* Data extract

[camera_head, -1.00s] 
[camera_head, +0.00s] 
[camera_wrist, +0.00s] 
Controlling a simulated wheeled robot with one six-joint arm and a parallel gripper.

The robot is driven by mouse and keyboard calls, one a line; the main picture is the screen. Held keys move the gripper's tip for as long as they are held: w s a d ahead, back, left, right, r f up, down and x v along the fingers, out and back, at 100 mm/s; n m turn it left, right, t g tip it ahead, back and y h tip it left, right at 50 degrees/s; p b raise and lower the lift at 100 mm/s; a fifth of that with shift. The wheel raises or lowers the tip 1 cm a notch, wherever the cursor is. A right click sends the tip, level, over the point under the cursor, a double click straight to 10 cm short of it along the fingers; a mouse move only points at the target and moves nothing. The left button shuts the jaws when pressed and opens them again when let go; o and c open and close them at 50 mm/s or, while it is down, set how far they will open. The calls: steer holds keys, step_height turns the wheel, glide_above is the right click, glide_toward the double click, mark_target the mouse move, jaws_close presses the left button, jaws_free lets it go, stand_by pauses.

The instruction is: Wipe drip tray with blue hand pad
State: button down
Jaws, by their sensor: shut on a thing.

* Instruction
Copy out the material word for word and line for line.

* Result below
[camera_head, -1.00s] 
[camera_head, +0.00s] 
[camera_wrist, +0.00s] 
Controlling a simulated wheeled robot with one six-joint arm and a parallel gripper.

The robot is driven by mouse and keyboard calls, one a line; the main picture is the screen. Held keys move the gripper's tip for as long as they are held: w s a d ahead, back, left, right, r f up, down and x v along the fingers, out and back, at 100 mm/s; n m turn it left, right, t g tip it ahead, back and y h tip it left, right at 50 degrees/s; p b raise and lower the lift at 100 mm/s; a fifth of that with shift. The wheel raises or lowers the tip 1 cm a notch, wherever the cursor is. A right click sends the tip, level, over the point under the cursor, a double click straight to 10 cm short of it along the fingers; a mouse move only points at the target and moves nothing. The left button shuts the jaws when pressed and opens them again when let go; o and c open and close them at 50 mm/s or, while it is down, set how far they will open. The calls: steer holds keys, step_height turns the wheel, glide_above is the right click, glide_toward the double click, mark_target the mouse move, jaws_close presses the left button, jaws_free lets it go, stand_by pauses.

The instruction is: Wipe drip tray with blue hand pad
State: button down
Jaws, by their sensor: shut on a thing.

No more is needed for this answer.